STATED GOAL: Lines from the one containing "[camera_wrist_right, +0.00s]" to the one containing "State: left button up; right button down", both lines included, are to be extracted exactly from the data below; pictures are excluded.

SOURCE DATA:
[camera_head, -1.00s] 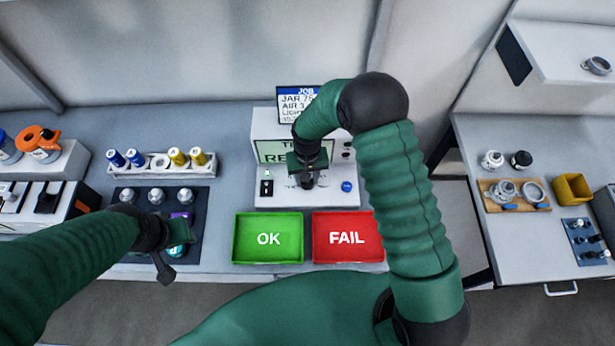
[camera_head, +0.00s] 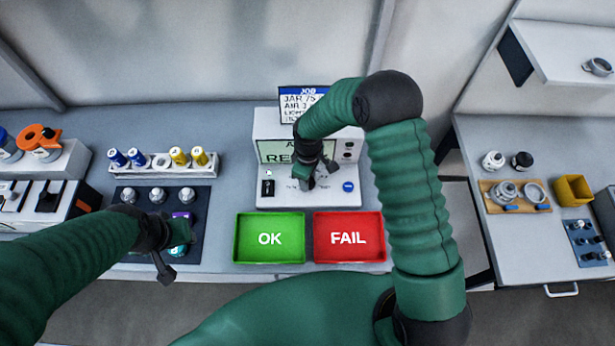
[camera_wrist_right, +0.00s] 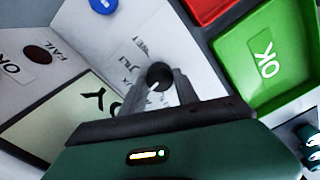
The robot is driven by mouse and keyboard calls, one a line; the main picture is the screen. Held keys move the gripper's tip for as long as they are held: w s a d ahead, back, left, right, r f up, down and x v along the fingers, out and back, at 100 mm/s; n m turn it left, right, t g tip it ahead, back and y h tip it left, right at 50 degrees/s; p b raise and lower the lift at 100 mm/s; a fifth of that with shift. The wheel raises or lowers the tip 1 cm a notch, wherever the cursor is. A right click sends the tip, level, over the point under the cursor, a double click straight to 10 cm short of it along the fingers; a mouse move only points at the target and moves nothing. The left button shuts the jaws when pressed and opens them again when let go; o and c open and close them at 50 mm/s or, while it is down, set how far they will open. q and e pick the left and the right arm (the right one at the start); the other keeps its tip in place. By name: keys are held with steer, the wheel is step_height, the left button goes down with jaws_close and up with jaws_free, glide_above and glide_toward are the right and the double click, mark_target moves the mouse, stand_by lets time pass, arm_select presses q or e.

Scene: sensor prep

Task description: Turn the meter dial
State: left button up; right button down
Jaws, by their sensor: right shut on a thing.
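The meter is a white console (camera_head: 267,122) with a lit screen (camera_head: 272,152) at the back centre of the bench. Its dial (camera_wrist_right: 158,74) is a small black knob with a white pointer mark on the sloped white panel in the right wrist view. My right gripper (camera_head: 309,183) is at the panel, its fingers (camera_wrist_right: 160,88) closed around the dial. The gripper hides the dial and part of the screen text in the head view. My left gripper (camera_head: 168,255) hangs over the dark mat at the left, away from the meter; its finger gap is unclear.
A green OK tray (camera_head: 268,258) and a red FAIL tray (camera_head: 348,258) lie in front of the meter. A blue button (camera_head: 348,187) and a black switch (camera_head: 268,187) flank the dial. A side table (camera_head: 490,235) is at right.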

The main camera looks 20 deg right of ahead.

RESULT BELOW:
[camera_wrist_right, +0.00s] 
The robot is driven by mouse and keyboard calls, one a line; the main picture is the screen. Held keys move the gripper's tip for as long as they are held: w s a d ahead, back, left, right, r f up, down and x v along the fingers, out and back, at 100 mm/s; n m turn it left, right, t g tip it ahead, back and y h tip it left, right at 50 degrees/s; p b raise and lower the lift at 100 mm/s; a fifth of that with shift. The wheel raises or lowers the tip 1 cm a notch, wherever the cursor is. A right click sends the tip, level, over the point under the cursor, a double click straight to 10 cm short of it along the fingers; a mouse move only points at the target and moves nothing. The left button shuts the jaws when pressed and opens them again when let go; o and c open and close them at 50 mm/s or, while it is down, set how far they will open. q and e pick the left and the right arm (the right one at the start); the other keeps its tip in place. By name: keys are held with steer, the wheel is step_height, the left button goes down with jaws_close and up with jaws_free, glide_above and glide_toward are the right and the double click, mark_target moves the mouse, stand_by lets time pass, arm_select presses q or e.

Scene: sensor prep

Task description: Turn the meter dial
State: left button up; right button down

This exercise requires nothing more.